**THE PROBLEM:**
Starting at the line containing "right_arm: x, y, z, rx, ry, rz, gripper", copy each line exactly, ending with the line containing "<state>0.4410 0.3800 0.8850". Leave out everything else.

**DATA EXCERPT:**
══════════════════════════════

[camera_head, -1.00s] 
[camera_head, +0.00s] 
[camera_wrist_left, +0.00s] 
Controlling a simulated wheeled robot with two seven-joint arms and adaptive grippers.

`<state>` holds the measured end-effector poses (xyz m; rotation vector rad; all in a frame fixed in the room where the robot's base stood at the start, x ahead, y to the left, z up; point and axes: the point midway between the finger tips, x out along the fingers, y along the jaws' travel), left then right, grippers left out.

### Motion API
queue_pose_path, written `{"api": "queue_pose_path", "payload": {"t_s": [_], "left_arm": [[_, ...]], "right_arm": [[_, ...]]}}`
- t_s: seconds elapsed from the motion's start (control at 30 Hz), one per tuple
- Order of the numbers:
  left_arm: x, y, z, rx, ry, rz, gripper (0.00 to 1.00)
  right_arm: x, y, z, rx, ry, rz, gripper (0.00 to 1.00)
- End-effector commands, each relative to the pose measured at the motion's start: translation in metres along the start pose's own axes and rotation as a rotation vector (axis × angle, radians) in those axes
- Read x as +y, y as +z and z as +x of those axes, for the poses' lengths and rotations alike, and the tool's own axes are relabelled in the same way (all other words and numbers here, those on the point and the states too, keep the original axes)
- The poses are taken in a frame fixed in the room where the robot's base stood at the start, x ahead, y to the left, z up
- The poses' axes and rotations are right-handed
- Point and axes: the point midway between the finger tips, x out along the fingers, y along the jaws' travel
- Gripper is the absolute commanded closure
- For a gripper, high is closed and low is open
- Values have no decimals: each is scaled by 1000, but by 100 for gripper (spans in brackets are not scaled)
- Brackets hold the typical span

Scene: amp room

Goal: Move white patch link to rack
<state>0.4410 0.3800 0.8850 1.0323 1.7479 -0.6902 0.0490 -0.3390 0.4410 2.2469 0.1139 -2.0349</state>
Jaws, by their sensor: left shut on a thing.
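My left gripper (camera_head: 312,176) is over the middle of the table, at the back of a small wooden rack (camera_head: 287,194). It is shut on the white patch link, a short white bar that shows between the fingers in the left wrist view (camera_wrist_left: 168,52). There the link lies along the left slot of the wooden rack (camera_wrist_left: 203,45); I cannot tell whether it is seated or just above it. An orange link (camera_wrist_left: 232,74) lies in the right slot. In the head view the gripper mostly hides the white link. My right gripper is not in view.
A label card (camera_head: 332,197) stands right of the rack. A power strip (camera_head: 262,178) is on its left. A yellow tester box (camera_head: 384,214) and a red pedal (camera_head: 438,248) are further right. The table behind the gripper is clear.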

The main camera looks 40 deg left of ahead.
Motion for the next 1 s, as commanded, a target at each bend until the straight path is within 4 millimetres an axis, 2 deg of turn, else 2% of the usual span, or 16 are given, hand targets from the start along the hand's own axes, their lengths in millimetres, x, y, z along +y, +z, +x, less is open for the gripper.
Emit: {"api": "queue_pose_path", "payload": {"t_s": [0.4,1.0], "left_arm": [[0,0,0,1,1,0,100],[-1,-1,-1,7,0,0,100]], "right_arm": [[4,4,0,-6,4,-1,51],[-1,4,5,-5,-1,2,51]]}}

══════════════════════════════

**ANSWER TO THE PROBLEM:**
  right_arm: x, y, z, rx, ry, rz, gripper (0.00 to 1.00)
- End-effector commands, each relative to the pose measured at the motion's start: translation in metres along the start pose's own axes and rotation as a rotation vector (axis × angle, radians) in those axes
- Read x as +y, y as +z and z as +x of those axes, for the poses' lengths and rotations alike, and the tool's own axes are relabelled in the same way (all other words and numbers here, those on the point and the states too, keep the original axes)
- The poses are taken in a frame fixed in the room where the robot's base stood at the start, x ahead, y to the left, z up
- The poses' axes and rotations are right-handed
- Point and axes: the point midway between the finger tips, x out along the fingers, y along the jaws' travel
- Gripper is the absolute commanded closure
- For a gripper, high is closed and low is open
- Values have no decimals: each is scaled by 1000, but by 100 for gripper (spans in brackets are not scaled)
- Brackets hold the typical span

Scene: amp room

Goal: Move white patch link to rack
<state>0.4410 0.3800 0.8850 1.0323 1.7479 -0.6902 0.0490 -0.3390 0.4410 2.2469 0.1139 -2.0349</state>

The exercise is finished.